Blending martial arts with hip hop dancing, 10-year-old Song Haoming and 12-year-old Fu Junxi made it into Juste Debout’s 2025 semi-finals, setting a record for Chinese participants in the hip hop category.
The underdog duo hails from the China Hip-Hop Union Committee (CHUC), whose team leader, Pan Limin, said, “Song Haoming and Fu Junxi are like fire and water, a perfect duo.” The boys won the Juste Debout Wuhan hip hop preliminary and arrived in Paris as the youngest participants. Song and Fu stunned the audience with a unique fusion of Chinese culture and street dance, triumphing over seasoned veteran dancers.

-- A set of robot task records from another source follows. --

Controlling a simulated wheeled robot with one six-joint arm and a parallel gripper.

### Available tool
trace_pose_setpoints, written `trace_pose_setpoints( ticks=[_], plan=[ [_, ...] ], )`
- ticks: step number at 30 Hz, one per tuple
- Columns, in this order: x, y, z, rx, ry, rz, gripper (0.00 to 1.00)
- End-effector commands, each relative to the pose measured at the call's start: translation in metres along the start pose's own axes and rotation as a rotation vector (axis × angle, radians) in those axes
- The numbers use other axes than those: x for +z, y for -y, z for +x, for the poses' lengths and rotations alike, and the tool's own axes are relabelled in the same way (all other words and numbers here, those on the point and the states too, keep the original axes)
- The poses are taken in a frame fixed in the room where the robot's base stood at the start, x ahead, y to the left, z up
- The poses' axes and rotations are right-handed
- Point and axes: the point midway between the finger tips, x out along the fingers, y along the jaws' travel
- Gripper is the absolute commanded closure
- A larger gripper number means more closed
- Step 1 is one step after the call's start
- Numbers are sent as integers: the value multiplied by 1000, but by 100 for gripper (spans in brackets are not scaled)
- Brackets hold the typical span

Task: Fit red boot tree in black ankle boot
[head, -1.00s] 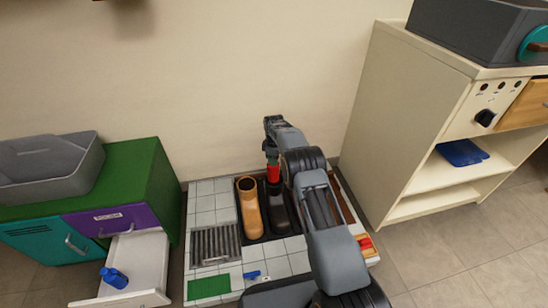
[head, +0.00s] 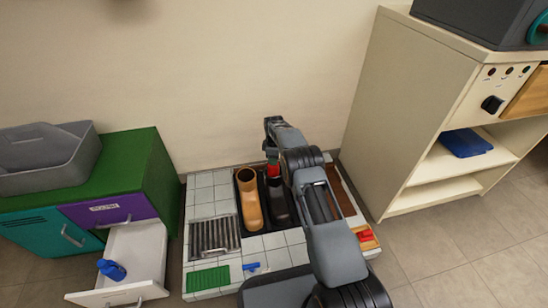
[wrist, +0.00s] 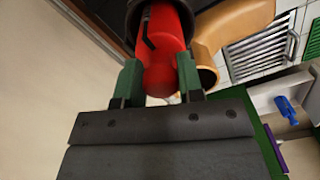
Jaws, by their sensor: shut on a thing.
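The red boot tree (wrist: 168,55) is between the green fingertips of my gripper (wrist: 160,82), which is shut on its rounded end. In the wrist view the tree's far part lies within the dark mouth of the black ankle boot (wrist: 130,18); how deep it sits is hidden. In the head view the black boot (head: 279,205) stands in a dark tray, its shaft just below the red tree (head: 273,169). My gripper (head: 271,150) is above the shaft, partly hidden by my arm.
A tan boot (head: 250,200) stands close left of the black boot. A grey grate (head: 214,237), green mat (head: 208,279) and blue object (head: 251,266) lie on the tiled top. The wall is close behind; a cream cabinet (head: 400,120) stands right.

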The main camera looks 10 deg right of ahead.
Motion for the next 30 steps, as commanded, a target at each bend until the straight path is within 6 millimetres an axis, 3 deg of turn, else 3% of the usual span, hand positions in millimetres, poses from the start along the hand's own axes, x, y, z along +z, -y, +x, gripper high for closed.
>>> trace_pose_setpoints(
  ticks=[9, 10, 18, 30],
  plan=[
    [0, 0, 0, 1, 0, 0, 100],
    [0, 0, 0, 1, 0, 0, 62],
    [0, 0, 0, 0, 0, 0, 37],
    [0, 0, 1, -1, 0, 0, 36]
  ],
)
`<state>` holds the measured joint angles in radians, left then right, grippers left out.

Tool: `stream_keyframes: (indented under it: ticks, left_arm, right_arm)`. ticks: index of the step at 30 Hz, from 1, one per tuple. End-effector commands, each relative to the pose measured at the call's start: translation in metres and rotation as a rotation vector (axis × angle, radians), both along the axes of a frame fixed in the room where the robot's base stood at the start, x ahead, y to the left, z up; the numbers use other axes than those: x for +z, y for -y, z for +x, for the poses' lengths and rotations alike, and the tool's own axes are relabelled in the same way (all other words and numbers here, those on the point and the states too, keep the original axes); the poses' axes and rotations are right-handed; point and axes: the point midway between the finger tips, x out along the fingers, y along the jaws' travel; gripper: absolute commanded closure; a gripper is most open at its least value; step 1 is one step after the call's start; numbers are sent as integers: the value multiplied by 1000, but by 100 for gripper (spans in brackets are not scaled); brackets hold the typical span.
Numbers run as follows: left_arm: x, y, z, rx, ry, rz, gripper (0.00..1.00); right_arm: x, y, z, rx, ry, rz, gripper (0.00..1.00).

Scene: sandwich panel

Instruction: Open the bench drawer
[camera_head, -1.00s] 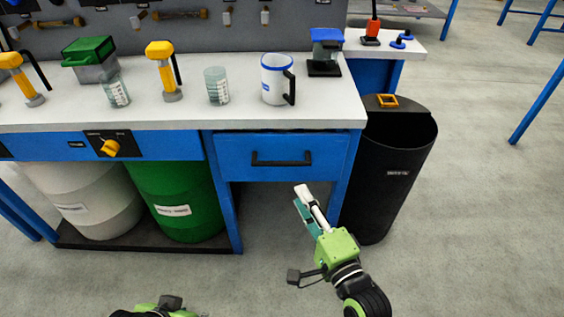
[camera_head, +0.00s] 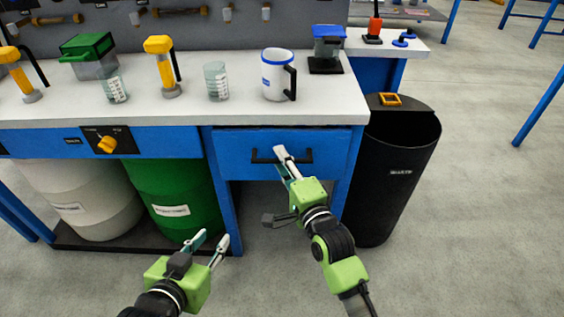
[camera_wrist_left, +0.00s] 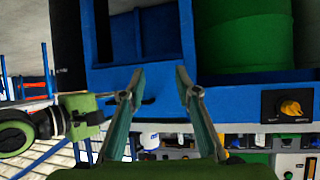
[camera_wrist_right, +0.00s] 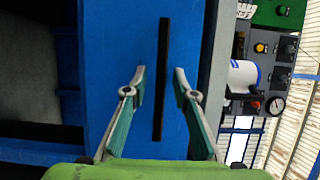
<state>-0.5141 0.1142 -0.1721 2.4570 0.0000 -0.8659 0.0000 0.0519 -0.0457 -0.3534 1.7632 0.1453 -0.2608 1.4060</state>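The bench drawer (camera_head: 240,168) has a blue front with a black bar handle (camera_head: 264,158) and is closed under the right end of the bench top. My right gripper (camera_head: 282,165) is in front of the handle and covers part of it. In the right wrist view the handle (camera_wrist_right: 161,80) runs upright in the gap between the two open fingers (camera_wrist_right: 160,85); I cannot tell whether they touch it. My left gripper (camera_head: 208,243) is open and empty, low in front of the bench; its spread fingers also show in the left wrist view (camera_wrist_left: 158,82).
A black waste bin (camera_head: 400,165) stands right of the drawer. Green (camera_head: 170,195) and white (camera_head: 85,200) drums stand under the bench at left. A mug (camera_head: 276,75), a beaker (camera_head: 216,82) and other items stand on the bench top (camera_head: 185,109). The floor in front is clear.

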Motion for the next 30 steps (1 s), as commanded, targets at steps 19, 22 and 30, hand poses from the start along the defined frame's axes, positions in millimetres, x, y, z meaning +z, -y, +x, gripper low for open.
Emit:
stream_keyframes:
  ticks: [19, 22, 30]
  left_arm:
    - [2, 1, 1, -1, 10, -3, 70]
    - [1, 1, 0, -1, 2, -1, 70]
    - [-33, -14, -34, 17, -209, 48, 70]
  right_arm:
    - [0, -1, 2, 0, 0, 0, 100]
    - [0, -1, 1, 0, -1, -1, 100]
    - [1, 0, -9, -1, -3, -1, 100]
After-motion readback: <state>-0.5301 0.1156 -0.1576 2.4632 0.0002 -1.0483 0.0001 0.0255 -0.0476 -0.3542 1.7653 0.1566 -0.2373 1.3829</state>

Watch Song Haoming & Fu Junxi’s incorporation of Tai Chi elements, drunken boxing, and Shaolin-style martial arts in freestyle hip hop.
Juste Debout is a prestigious international street dance competition held annually in France, attracting top-tier dancers and global audiences. The founder, Bruce Ykanji, said in an interview that, “It [Juste Debout] has gotten people to evolve, gotten people seen, stimulated crossovers between people from different countries.” A similar sentiment is found in Street Dance of China, the country’s most popular street dance reality program that attracted mainstream attention. The show invited international dancers to forge a cross-cultural collaboration, where body language spoke louder than words.
Juste Debout 2025 hosted five disciplines: locking, popping, hip hop, house dance, and junior freestyle. In addition to Song and Fu’s success, fellow dancer Xu Zhen Xxuan took home the junior freestyle championship. While the 2010 locking champions, AYA and BingBing, also returned as finalists for this year’s locking category.